• Stored rows
—————

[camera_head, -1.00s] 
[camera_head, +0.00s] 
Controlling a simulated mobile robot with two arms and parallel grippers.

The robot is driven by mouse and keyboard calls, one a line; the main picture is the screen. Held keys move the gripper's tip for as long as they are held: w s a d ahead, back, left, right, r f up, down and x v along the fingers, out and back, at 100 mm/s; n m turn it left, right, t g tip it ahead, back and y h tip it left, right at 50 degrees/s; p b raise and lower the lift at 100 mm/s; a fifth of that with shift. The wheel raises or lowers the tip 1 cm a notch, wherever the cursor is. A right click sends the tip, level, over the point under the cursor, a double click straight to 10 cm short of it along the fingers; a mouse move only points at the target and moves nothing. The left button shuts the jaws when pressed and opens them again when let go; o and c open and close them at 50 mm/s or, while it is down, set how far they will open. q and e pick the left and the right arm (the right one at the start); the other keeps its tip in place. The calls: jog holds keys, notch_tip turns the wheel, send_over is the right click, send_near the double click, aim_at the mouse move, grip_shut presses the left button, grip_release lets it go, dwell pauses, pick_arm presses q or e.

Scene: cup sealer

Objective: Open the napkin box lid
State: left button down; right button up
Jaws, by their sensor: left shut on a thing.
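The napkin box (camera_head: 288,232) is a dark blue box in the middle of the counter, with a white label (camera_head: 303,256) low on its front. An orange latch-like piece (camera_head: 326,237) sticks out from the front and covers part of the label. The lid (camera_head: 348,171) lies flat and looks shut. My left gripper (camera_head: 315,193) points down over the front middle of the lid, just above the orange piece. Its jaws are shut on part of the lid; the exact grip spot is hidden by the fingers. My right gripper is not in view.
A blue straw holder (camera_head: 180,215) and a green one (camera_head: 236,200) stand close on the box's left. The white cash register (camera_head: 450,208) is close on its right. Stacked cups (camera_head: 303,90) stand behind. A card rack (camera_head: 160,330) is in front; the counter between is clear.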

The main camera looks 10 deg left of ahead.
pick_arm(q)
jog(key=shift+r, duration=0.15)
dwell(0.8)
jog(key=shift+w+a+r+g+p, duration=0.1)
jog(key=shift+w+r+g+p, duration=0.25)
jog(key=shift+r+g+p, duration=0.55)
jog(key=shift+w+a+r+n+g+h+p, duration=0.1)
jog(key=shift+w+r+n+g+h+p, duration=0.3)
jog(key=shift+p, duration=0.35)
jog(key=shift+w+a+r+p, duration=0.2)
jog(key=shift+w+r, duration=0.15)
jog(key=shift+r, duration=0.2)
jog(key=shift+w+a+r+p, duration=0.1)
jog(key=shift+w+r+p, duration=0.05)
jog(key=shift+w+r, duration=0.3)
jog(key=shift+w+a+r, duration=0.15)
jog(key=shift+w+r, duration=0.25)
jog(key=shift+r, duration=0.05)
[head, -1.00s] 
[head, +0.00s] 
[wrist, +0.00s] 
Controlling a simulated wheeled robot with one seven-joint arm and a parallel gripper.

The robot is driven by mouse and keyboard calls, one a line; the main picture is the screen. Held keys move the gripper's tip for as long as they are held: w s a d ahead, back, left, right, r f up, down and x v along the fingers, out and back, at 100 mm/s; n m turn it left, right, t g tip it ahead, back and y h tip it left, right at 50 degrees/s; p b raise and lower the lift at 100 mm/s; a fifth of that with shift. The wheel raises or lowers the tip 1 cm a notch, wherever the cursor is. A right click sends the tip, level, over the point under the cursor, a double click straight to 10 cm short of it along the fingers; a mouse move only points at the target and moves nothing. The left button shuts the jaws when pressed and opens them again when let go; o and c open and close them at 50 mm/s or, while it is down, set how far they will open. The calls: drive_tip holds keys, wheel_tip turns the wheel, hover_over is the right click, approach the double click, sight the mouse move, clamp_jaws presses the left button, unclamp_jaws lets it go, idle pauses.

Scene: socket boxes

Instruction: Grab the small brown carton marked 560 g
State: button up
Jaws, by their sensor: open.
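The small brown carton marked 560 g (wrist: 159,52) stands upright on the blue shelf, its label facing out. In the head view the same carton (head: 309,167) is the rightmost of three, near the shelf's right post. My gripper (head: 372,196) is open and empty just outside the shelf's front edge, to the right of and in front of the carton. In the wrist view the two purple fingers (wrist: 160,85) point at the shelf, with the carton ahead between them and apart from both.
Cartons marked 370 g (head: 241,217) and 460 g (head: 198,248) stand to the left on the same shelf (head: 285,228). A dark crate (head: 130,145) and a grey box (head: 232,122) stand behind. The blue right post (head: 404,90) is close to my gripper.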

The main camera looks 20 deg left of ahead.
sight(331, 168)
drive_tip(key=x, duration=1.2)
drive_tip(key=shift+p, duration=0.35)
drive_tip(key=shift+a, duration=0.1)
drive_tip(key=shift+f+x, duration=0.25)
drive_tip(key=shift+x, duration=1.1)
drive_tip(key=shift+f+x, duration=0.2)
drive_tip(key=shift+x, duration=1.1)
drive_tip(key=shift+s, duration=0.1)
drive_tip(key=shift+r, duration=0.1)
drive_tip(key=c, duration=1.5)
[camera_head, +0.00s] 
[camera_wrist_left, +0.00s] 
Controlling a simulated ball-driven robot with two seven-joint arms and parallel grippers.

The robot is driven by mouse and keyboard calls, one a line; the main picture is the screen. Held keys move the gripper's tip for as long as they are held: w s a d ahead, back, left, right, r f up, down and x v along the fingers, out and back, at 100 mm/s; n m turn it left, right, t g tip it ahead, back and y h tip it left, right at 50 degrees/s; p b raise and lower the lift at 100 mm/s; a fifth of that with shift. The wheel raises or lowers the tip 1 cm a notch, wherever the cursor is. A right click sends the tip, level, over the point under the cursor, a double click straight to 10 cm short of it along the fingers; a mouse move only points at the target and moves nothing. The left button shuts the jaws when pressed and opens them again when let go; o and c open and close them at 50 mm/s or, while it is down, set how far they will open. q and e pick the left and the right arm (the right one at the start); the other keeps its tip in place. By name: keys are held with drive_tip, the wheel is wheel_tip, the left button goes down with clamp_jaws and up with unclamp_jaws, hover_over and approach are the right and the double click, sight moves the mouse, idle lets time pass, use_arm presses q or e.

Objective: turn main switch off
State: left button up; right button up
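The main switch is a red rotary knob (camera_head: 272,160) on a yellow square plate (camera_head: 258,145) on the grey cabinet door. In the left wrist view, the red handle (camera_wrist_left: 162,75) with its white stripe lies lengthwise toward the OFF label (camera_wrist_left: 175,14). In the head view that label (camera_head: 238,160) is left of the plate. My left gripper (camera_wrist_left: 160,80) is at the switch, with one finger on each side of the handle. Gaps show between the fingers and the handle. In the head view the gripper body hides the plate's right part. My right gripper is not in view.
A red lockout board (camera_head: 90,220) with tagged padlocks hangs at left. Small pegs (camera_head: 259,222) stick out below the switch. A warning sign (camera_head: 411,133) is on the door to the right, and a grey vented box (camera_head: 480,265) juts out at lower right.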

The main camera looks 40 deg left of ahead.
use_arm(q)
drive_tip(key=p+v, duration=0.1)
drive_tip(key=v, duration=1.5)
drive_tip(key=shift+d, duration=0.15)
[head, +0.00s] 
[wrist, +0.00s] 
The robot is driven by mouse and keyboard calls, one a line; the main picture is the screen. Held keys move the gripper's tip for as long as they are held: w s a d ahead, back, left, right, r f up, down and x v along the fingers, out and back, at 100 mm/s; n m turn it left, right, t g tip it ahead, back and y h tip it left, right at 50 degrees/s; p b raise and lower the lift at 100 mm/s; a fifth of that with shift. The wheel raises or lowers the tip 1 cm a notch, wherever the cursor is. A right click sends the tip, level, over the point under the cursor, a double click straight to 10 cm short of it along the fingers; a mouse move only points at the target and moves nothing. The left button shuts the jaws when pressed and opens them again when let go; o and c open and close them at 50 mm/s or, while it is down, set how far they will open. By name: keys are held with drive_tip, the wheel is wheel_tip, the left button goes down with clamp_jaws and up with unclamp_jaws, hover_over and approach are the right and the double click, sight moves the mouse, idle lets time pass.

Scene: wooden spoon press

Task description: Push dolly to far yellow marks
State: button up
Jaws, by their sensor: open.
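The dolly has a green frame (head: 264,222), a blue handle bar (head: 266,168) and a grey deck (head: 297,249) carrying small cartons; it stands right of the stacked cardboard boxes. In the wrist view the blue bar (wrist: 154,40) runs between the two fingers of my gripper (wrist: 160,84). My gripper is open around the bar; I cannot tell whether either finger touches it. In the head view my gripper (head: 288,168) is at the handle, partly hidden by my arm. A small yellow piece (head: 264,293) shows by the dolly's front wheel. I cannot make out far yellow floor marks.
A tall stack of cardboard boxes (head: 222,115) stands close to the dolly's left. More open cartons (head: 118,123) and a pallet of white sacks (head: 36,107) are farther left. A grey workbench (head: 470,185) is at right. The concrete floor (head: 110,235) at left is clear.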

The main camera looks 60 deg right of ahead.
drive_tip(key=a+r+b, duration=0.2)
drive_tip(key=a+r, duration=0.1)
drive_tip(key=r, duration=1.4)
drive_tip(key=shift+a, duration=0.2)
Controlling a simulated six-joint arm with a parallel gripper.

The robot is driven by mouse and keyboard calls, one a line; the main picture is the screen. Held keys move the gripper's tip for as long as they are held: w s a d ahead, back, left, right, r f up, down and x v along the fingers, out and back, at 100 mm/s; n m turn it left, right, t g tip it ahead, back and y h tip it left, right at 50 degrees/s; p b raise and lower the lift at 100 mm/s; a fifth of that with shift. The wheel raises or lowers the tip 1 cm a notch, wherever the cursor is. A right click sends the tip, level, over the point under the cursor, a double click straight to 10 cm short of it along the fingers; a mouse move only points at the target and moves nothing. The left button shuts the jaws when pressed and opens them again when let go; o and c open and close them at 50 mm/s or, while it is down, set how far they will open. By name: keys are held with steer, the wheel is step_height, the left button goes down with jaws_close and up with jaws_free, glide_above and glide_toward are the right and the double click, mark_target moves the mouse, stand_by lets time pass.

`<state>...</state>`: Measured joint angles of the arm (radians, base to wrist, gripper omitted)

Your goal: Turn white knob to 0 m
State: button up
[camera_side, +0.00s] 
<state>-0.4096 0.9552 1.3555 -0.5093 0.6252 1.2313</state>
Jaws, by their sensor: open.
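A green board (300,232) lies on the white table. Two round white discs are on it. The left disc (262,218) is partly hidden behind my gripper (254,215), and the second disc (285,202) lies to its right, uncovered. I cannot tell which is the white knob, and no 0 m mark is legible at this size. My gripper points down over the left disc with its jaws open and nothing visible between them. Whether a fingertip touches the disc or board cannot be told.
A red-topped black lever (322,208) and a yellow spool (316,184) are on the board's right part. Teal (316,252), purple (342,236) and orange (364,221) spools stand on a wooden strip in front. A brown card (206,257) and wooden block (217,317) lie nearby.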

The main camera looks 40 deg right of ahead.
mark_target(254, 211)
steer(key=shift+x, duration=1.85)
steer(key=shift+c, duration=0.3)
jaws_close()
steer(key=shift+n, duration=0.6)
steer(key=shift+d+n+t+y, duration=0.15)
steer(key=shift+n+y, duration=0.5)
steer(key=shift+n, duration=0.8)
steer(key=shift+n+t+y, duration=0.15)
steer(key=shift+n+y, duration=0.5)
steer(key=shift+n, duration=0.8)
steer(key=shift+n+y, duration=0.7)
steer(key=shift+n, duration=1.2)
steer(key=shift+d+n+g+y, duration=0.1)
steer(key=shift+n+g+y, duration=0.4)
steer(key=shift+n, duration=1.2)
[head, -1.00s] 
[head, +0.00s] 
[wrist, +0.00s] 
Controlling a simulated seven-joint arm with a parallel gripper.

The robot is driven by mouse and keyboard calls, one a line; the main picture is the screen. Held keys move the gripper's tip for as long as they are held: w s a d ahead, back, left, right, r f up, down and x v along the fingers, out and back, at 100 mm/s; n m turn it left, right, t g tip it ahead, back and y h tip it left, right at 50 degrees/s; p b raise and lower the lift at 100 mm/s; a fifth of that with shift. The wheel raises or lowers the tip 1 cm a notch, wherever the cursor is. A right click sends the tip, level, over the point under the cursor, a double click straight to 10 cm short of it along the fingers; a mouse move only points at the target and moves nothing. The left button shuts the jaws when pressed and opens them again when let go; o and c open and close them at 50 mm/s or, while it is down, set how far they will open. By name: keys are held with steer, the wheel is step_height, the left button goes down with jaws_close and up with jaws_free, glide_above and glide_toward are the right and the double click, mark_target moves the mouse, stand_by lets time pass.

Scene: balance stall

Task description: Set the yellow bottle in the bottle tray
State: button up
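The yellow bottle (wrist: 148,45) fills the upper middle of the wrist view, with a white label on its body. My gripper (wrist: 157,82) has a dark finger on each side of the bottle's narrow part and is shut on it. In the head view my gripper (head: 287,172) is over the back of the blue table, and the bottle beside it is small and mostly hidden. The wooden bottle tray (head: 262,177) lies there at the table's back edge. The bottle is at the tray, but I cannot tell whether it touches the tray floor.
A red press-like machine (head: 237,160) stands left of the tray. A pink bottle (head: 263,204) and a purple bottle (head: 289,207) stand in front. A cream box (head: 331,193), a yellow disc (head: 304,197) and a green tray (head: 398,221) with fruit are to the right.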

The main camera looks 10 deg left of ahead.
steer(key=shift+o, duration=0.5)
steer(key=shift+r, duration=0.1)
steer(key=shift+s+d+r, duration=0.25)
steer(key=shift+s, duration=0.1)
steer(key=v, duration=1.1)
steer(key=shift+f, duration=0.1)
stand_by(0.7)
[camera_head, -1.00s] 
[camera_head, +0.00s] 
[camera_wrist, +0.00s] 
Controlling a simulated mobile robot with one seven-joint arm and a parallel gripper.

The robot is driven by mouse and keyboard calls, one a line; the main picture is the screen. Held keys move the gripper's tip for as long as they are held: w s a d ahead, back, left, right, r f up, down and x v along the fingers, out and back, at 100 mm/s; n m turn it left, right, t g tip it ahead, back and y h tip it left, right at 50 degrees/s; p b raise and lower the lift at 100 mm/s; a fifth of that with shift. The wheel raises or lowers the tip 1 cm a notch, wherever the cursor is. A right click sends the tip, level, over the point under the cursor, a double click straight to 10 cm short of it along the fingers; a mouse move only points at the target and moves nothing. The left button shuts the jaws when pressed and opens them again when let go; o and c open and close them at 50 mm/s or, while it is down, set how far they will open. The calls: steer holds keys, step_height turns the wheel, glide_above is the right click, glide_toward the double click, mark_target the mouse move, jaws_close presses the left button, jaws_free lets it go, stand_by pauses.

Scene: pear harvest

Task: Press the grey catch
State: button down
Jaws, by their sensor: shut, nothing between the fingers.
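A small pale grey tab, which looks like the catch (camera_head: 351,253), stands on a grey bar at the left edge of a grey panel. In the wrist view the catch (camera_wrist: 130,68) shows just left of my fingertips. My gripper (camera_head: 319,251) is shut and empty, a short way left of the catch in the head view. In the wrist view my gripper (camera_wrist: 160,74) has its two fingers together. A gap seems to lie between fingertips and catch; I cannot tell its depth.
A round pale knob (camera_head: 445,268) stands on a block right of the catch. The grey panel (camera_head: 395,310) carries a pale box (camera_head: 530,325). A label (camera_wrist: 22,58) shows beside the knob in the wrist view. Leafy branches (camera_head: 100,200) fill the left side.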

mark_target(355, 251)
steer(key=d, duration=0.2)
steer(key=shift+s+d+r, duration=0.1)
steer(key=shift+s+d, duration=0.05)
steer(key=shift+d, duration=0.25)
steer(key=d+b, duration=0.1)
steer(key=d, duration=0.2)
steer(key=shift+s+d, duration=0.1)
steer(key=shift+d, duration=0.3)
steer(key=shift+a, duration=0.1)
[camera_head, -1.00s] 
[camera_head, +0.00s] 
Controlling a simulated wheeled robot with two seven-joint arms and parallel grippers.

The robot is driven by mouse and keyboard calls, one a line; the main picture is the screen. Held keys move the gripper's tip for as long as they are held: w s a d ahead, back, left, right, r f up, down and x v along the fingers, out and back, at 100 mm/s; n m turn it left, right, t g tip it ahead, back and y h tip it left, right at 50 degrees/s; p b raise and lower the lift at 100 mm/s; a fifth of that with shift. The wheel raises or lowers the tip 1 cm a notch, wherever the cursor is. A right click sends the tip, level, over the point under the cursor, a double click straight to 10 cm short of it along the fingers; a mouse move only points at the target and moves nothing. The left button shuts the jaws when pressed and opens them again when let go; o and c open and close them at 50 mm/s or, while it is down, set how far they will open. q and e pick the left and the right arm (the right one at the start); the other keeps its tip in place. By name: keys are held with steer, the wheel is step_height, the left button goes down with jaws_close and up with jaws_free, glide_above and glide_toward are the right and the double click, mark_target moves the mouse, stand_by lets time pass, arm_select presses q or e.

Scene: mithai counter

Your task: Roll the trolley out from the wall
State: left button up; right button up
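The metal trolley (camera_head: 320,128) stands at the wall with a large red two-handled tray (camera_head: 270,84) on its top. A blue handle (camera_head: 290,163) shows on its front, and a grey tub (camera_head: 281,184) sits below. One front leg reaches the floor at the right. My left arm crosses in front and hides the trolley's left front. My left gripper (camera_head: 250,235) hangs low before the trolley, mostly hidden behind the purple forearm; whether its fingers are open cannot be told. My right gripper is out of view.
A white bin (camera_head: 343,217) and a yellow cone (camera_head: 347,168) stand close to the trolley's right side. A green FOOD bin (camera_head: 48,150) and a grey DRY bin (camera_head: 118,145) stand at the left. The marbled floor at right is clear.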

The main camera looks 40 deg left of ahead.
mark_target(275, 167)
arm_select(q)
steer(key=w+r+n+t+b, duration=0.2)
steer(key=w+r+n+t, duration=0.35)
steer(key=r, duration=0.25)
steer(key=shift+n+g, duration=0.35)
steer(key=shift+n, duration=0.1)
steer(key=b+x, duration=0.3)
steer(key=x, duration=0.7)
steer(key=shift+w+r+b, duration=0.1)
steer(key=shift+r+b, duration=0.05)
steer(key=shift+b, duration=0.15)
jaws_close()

—————

• What is expected
Quote the records above from their first line through the line containing "Controlling a simulated mobile robot with two", both ends included.

• The completed task
[camera_head, -1.00s] 
[camera_head, +0.00s] 
Controlling a simulated mobile robot with two arms and parallel grippers.

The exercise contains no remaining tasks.